Yesterday, when she got home, I was lying in bed, as I've got a cold and I wanted to lazy it away. She walked back into my bedroom and said "I just got hit by a car" and I was like, "what? that's not funny to joke about" as I totally thought she was kidding.
Then I saw her bloody knee and I realized: nope, not kidding. My daughter got hit by a car. Riding her bike. without her helmet.
We've had more than our share of injuries in my family, so I'm pretty good at not freaking out. I took her into the bathroom and cleaned her wounds: a big scrape on her wrist, a few little ones on her elbow, and a long gash on her knee. I didn't think it was deep enough to stitch, but I wasn't sure. Then I examined her head and found she had an enormous goose egg. I got her bandaged up, gave her some Advil, and then I started thinking: OK, what do I do now? Do I take her to the doctor? Do I call the police? (The person who hit her, who ran a red light, did stop to help her; he also gave her his contact information, but they didn't call the police.)
I called Kendell and he wasn't at his desk. I called my sister and she didn't answer her phone. I called the doctor but the nurse's line went to the answering machine. So I left a message, and then my sister called back, and then I freaked out.

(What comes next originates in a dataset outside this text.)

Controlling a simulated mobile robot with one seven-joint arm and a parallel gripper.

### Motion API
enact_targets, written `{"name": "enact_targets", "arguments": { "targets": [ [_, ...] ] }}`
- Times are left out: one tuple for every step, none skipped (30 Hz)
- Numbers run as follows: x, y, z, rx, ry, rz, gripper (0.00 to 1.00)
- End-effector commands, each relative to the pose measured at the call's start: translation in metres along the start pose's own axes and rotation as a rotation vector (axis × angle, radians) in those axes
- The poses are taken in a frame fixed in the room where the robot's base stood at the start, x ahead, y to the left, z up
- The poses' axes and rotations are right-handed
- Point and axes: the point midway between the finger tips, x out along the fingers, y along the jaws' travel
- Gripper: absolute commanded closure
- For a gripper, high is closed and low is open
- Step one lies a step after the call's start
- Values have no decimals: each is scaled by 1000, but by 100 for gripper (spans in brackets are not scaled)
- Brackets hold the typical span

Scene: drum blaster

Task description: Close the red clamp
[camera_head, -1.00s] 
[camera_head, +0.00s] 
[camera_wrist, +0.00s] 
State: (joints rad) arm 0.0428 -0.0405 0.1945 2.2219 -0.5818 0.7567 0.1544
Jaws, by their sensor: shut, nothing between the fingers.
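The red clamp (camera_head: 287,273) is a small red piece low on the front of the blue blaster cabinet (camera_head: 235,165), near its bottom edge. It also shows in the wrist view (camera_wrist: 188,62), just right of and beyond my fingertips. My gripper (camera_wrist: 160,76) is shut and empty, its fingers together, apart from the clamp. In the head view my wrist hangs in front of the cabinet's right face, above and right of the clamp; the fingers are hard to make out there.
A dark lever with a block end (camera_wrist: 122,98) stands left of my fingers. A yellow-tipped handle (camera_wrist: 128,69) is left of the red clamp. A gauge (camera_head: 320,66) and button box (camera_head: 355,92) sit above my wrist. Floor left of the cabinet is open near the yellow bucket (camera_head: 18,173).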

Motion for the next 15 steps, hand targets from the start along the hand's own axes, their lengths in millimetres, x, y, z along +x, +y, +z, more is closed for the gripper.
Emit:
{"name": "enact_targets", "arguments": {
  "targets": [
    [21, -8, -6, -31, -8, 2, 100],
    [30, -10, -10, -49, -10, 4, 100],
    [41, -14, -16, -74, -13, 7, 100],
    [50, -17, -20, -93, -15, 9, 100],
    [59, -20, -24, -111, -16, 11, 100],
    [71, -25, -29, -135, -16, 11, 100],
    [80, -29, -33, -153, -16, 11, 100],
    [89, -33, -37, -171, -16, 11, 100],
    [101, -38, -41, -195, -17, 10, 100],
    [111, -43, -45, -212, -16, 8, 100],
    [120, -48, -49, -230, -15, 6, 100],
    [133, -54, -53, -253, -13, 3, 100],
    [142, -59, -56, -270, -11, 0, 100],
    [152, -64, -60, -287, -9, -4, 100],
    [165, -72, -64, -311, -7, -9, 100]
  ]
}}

I mean...not a big freak out. Just a meltdown. Just saying the words "Haley got hit by a car" was hard to do, given the lump in my throat. Washing away the blood, bandaging the wounds, checking her pupils? Those things didn't make it real. saying it did. So I cried a little, and tried to breath, and then followed my instinct, which was the same thing Suzette said: yeah, take her in to the doctor.
So we did, and she's OK. She has an enormous bruise on her thigh. But no concussion, seemingly. The cut on her knee wasn't deep enough for stitches, so the doctor steri-stripped it instead. I think she might be a little bit scared of riding her bike anymore—we'll need to do a get-back-on-your-horse bike ride soon.
But what I'm left with is a huge spurt of anxiety. The little accident she had could've easily been a bigger one, if she'd hit the car differently or he'd accelerated faster or she'd landed in a different way. And it all balloons from there. If she'd chosen to ride on the less-busy road, she wouldn't have been in that accident, but maybe the day before she would've been in a different one. The anxiety melted me down to a razor-sharp knowledge: just getting out of bed every day is a miracle. How do you choose what you need to so that every day doesn't end in the potential disaster it could?
I guess you just take a deep breath and do it anyway. I guess you just don't think about all the awful turns your life could take. You rely on it going forward steadily, and hope that the detours aren't seriously life-changing. You pray a lot. You encourage the wearing of helmets—in whatever form the helmet takes.
But you just never know: when everyone you love could be taken away, and so really what you do, once you get out of bed, is love them as hard and as well as you can. What else is there?